Heritage

“Now here we build a village small; Toward its completion we give all.

Here, too, our hearts within shall flame–Emmaus, then shall be its name”!

-Hymn by Moravian Bishop Joseph Spangenberg April, 1761 for the name of the settlement.

The Moravian Church is a worldwide, Protestant denomination with roots that predate Luther (1457). It was founded in Moravia, now a part of the Czech Republic. Moravians have been serving Christ in the United States since 1735.

Native Americans called this area “Maguntsche” meaning “the feeding place of the bear.”  The first effort of the Moravians in this area was to establish a boarding school.  It was built in 1746, and was a place where Native American children were educated alongside European children.  A year later in  1747, The Moravian congregation was officially organized with a charter membership of 43 men and women.

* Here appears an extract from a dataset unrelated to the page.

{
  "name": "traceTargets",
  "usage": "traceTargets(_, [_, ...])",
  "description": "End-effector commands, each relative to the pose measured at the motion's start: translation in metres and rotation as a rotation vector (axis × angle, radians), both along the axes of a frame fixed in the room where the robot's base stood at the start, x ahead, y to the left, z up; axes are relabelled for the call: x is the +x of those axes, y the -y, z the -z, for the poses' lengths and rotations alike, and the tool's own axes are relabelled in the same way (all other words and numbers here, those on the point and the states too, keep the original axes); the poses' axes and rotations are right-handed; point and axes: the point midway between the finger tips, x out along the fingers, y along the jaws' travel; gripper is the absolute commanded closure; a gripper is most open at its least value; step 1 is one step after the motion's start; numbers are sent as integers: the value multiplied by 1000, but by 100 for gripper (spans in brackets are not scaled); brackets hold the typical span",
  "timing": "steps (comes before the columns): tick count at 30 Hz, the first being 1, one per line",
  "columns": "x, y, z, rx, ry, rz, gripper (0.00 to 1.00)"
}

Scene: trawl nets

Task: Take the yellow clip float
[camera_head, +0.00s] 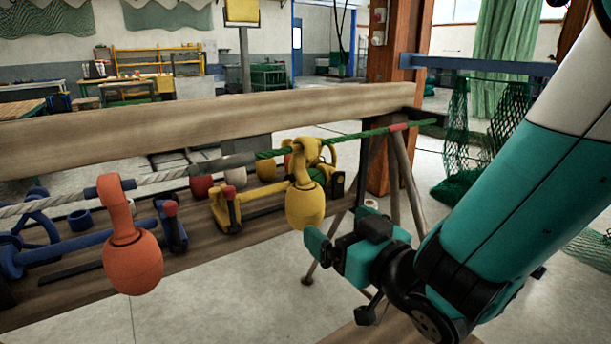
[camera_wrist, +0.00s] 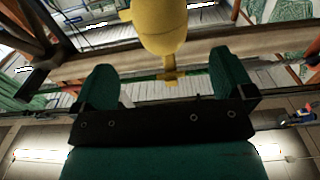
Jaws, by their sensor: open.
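The yellow clip float (camera_head: 305,203) hangs by its clip from a green rope in front of the wooden rail. In the wrist view the yellow float (camera_wrist: 160,25) is at the top centre, just beyond the fingers. My gripper (camera_head: 322,245) is close below and right of the float in the head view. In the wrist view my gripper (camera_wrist: 165,88) has its two teal fingers apart, with nothing held between them. Whether a finger touches the float I cannot tell.
An orange clip float (camera_head: 132,262) hangs on the rope to the left. The wooden rail (camera_head: 200,118) runs behind the rope. A lower plank (camera_head: 75,298) carries blue and yellow tools. A wooden post (camera_head: 388,130) and green netting (camera_head: 470,130) stand right. Floor shows below the float.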

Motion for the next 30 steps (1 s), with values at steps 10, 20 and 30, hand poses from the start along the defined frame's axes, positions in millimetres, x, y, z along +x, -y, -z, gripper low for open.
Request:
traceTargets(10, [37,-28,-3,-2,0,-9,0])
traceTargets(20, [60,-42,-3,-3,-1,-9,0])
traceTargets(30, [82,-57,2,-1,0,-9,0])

The closed Moravian village was developed in 1758-59 on 102 acres of land donated by two of the early landholders, Jacob Ehrenhardt and Sebastian Knauss http://www.knausshomestead.org/.  The village was laid out with 32 house lots, 17 field lots, streets, woodlands, and sites for the church and school.  Initially referred to as Salzburg, or Salisbury, the village was eventually given the name Emmaus by Moravian Bishop Spangenberg  in 1761.  By 1829 the Emmaus population had only grown to 131, and due to both internal and external pressures, it became difficult for the community to remain closed to non-Moravians.  Many of the young people were marrying and moving outside of the community and the Moravians’ pacifist beliefs were becoming increasingly unpopular as the country was developing a sense of national pride.

Moravians continued to buy land in the village and worship in the church they had built in 1834.  Moravian church diaries point to 1835 as the year that home and land plots were sold to individuals outside of the church.  By 1859, Emmaus was organized into a borough of 200 acres with a population of 277, including Moravians, Lutherans, Reformed, and non–religious individuals.